30. Behauptung: “Ein Christ darf nicht vor Gericht gehen, wenn ihm ein anderer Gläubiger geschadet hat. Andernfalls sündigt er und wird dafür von Gott bestraft.”
In der Tat sagte Paulus: „Wenn jemand von euch mit einem Gläubigen Streit hat, wie bringt er es dann fertig, vor das Gericht der Ungläubigen zu gehen, anstatt sich von den Heiligen Recht sprechen zu lassen?“ (1.Kor 1,6 / NeÜ) Dennoch ist obige Behauptung ein grober Fehlschluss, der durch oberflächliche, am Buchstaben festhängende Interpretation zustandekommt. Achten wir darauf, dass das ganze Thema mit der Aufforderung beginnt, dass sich die Gemeinde mit einer fairen Entscheidung bewähren soll.
Zugleich scheint Paulus die Inanspruchnahme der staatlichen Justiz zu verbieten: “Wie könnt ihr nur bei diesen alltäglichen Dingen solche Menschen über euch Recht sprechen lassen, die in der Gemeinde nichts gelten? Ihr solltet euch schämen!” (1.Kor 6,4 / NeÜ) Diese Aussage ist nach dem Glaubensbekenntnis bibeltreuer Gemeinden wie alle anderen Aussagen der Bibel “völlig zuverlässig!”Und viele Gläubige ziehen aus diesem Satz den Schluß, dass die Inanspruchnahme des Staates Sünde ist.

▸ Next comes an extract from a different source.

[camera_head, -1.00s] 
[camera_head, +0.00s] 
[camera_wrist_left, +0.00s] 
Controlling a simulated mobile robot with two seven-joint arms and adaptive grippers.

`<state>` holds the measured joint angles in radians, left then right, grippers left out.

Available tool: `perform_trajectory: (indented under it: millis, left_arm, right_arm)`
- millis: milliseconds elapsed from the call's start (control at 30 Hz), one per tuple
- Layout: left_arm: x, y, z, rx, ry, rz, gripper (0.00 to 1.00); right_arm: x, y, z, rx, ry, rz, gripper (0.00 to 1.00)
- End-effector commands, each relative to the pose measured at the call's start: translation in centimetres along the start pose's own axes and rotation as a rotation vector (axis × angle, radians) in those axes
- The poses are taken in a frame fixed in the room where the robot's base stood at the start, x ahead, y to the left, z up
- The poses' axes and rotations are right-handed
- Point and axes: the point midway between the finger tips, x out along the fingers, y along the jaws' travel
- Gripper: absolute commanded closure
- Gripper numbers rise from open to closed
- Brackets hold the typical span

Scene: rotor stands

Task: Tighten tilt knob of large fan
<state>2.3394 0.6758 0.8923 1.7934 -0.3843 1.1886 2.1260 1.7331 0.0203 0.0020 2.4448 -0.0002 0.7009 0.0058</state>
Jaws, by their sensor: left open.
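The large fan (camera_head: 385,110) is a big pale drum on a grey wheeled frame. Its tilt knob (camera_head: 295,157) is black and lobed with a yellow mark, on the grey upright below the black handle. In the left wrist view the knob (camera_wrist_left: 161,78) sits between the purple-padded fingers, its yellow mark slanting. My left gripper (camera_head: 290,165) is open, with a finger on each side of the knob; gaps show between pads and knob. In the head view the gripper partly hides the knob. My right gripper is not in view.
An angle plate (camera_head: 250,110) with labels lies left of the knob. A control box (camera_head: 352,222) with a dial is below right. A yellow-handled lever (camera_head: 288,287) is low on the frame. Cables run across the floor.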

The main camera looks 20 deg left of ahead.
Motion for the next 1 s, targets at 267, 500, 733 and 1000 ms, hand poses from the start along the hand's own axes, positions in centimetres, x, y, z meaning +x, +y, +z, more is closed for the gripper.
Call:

Doch inwieweit kann die Gemeinde staatliche Rechtsprechung ersetzen? Hat Paulus das wirklich gemeint? Gerade bei schweren Schäden ist eine schnelle, möglichst objektive Beweissicherung notwendig, auf die die Interessen des Schädigers keinen verfälschenden Einfluss nehmen dürfen. Ein entsprechend hoher angemessener Schadenersatz führt evt. zu einem erheblichen Verlust an materieller Lebensqualität bei dem Schädiger und kann deshalb nur mit Hilfe des Justizapparates erzwungen werden.
Die Gemeinde verfügt über derartige Zwangsmittel nicht. Sie kann sich nur aufs Bitten und allenfalls auf die Androhung des Ausschlusses beschränken. Die Unwirksamkeit dieser Mittel bei hohen Schadenersatzforderungen ist vorhersehbar. Wenn dem Gläubigen verwehrt wird, sein Recht vor Ablauf der Verjährungsfrist wahrzunehmen, wird es sehr wahrscheinlich untergehen.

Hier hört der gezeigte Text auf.